◆ **DATA FOR THIS TASK**:
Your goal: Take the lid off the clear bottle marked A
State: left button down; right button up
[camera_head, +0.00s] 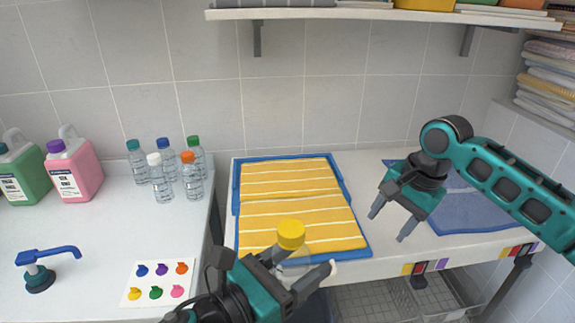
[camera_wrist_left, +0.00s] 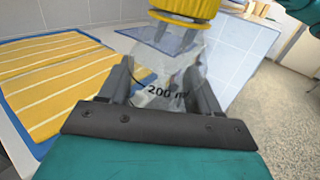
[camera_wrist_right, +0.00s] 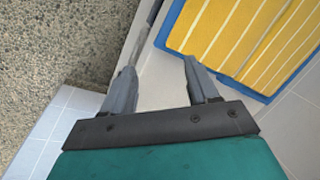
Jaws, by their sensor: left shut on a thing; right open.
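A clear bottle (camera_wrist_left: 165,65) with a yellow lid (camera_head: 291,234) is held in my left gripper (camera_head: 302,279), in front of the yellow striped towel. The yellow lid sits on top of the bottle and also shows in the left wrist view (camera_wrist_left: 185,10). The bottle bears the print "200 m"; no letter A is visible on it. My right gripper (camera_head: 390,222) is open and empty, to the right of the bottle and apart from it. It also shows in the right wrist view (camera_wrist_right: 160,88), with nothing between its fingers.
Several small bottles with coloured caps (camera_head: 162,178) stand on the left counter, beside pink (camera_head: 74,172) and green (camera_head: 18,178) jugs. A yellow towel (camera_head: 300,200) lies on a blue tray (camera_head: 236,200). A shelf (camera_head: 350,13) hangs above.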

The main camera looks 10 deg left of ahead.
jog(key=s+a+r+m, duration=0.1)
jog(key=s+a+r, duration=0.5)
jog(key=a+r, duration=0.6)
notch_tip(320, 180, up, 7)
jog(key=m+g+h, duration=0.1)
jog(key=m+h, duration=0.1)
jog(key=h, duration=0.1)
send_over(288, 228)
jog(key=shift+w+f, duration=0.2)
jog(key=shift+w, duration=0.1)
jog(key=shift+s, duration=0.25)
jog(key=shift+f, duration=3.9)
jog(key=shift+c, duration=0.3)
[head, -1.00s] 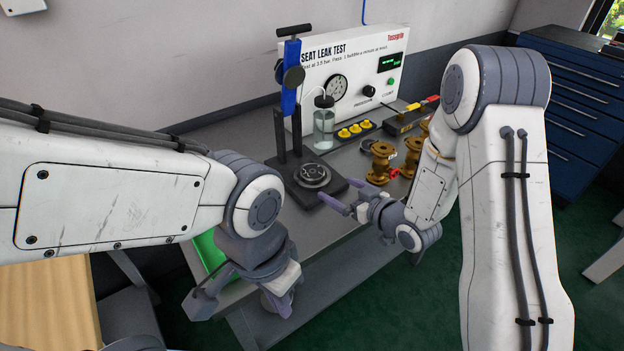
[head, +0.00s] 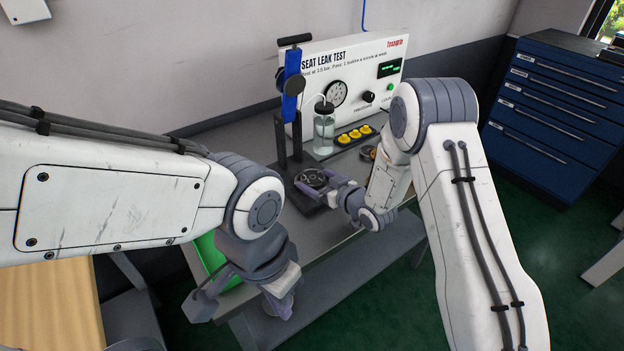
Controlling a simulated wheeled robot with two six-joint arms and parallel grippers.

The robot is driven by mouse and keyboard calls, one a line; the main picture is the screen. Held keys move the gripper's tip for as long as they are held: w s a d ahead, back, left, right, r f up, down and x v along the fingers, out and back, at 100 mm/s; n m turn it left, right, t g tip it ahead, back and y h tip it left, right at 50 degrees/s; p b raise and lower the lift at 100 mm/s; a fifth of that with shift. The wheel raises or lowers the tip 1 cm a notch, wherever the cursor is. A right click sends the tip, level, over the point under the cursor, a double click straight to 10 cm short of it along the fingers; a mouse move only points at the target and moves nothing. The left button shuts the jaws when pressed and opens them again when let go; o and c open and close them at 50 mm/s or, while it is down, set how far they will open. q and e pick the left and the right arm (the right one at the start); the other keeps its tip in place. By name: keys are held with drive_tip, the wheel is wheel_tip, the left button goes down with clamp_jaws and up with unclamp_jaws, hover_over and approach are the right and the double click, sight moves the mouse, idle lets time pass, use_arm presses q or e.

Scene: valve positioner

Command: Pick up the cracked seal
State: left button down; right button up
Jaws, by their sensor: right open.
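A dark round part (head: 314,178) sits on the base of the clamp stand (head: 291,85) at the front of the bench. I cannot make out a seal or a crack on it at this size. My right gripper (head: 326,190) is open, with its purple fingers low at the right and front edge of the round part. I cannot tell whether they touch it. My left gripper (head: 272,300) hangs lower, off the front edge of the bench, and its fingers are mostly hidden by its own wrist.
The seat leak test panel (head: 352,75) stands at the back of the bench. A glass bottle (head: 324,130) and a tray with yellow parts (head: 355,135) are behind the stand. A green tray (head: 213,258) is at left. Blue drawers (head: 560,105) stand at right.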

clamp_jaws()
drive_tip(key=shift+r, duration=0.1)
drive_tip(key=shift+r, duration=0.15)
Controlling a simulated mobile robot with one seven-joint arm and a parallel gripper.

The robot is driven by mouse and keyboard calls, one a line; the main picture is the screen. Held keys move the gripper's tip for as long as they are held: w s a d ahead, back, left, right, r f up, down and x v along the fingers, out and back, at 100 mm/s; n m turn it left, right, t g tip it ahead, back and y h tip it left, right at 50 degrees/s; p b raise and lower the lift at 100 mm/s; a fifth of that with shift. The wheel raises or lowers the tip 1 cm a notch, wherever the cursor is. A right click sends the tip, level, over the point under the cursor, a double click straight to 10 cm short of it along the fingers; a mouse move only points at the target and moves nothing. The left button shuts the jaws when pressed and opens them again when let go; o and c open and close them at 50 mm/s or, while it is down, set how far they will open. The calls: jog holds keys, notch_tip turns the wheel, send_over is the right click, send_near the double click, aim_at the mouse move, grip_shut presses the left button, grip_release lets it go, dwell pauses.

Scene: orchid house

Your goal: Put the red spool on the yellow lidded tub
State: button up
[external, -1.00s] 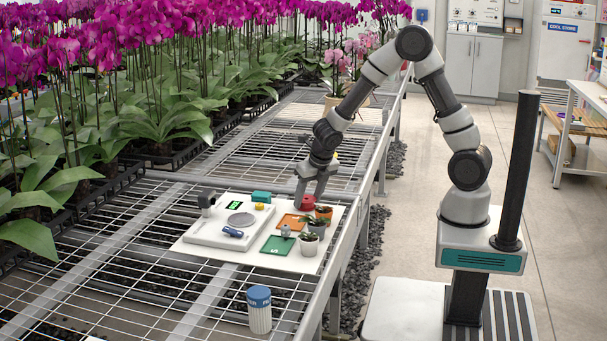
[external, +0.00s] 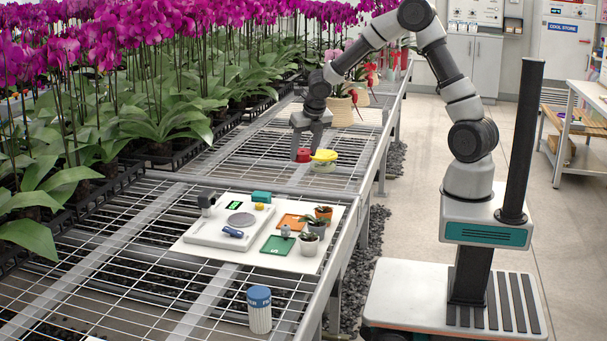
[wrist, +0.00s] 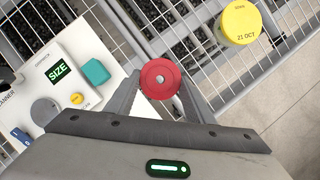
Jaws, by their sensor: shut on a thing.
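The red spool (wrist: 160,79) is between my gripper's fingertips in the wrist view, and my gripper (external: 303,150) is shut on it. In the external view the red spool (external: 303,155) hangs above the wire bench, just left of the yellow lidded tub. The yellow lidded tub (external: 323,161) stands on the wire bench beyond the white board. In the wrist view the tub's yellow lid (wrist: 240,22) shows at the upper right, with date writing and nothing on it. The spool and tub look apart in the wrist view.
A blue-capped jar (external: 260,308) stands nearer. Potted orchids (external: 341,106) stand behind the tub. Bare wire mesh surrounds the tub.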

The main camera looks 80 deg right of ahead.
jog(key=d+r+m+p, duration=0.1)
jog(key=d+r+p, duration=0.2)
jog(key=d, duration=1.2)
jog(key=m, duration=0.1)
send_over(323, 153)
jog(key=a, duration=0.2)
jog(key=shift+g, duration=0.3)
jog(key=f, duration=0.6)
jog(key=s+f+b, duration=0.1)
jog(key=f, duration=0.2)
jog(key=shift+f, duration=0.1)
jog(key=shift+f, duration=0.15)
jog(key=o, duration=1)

...

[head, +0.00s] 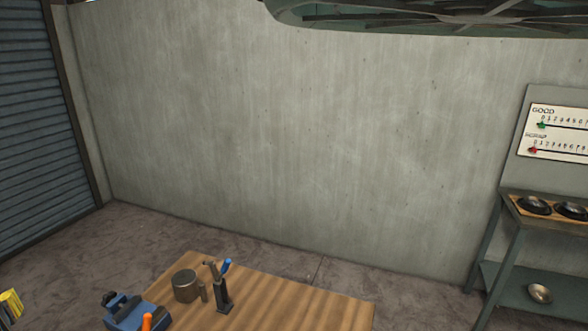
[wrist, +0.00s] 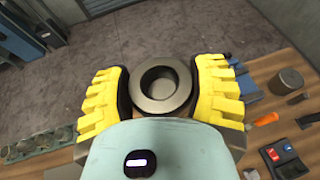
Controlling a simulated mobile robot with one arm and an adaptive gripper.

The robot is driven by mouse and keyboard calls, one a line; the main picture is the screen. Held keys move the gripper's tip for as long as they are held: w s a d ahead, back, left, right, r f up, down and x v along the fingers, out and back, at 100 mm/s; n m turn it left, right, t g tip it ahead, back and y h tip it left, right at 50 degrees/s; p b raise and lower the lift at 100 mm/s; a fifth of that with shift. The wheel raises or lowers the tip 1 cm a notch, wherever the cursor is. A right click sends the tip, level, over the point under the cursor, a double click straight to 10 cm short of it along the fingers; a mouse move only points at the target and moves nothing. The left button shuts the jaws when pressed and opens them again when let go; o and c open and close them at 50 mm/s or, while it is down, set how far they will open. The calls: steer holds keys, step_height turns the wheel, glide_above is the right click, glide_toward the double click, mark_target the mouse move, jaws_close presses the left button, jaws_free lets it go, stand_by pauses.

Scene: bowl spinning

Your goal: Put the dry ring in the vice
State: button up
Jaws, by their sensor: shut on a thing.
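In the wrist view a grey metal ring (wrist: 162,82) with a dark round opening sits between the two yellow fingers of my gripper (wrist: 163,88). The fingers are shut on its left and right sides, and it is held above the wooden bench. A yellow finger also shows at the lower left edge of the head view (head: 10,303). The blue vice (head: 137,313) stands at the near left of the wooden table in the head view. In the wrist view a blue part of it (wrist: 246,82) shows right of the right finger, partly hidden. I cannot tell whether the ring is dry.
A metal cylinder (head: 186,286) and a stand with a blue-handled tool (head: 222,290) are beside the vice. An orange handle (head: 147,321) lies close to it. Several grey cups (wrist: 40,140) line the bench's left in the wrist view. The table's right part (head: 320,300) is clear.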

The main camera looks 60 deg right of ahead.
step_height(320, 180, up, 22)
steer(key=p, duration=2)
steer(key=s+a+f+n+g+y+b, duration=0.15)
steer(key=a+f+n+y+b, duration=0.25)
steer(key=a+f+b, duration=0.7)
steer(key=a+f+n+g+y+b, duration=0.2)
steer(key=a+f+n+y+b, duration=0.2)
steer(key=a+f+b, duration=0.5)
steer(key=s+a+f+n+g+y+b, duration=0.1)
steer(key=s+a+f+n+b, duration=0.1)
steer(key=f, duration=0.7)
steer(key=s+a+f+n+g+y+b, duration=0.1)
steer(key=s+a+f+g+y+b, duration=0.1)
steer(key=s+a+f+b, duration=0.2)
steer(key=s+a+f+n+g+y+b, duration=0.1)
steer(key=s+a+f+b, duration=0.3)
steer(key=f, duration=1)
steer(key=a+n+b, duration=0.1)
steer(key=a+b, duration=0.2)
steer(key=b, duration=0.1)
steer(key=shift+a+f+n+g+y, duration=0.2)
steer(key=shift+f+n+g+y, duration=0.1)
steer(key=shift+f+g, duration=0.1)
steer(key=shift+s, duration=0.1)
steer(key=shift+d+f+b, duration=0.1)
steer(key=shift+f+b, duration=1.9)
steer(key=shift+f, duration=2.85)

◆ **DO THIS**: From the records above, copy exactly the stretch from the line holding "Your goal: Take" through the line holding "[camera_wrist_right, +0.00s]", both ends included, without the pictures.

◆ **WRITTEN ANSWER**:
Your goal: Take the lid off the clear bottle marked A
State: left button down; right button up
[camera_head, +0.00s] 
[camera_wrist_left, +0.00s] 
[camera_wrist_right, +0.00s] 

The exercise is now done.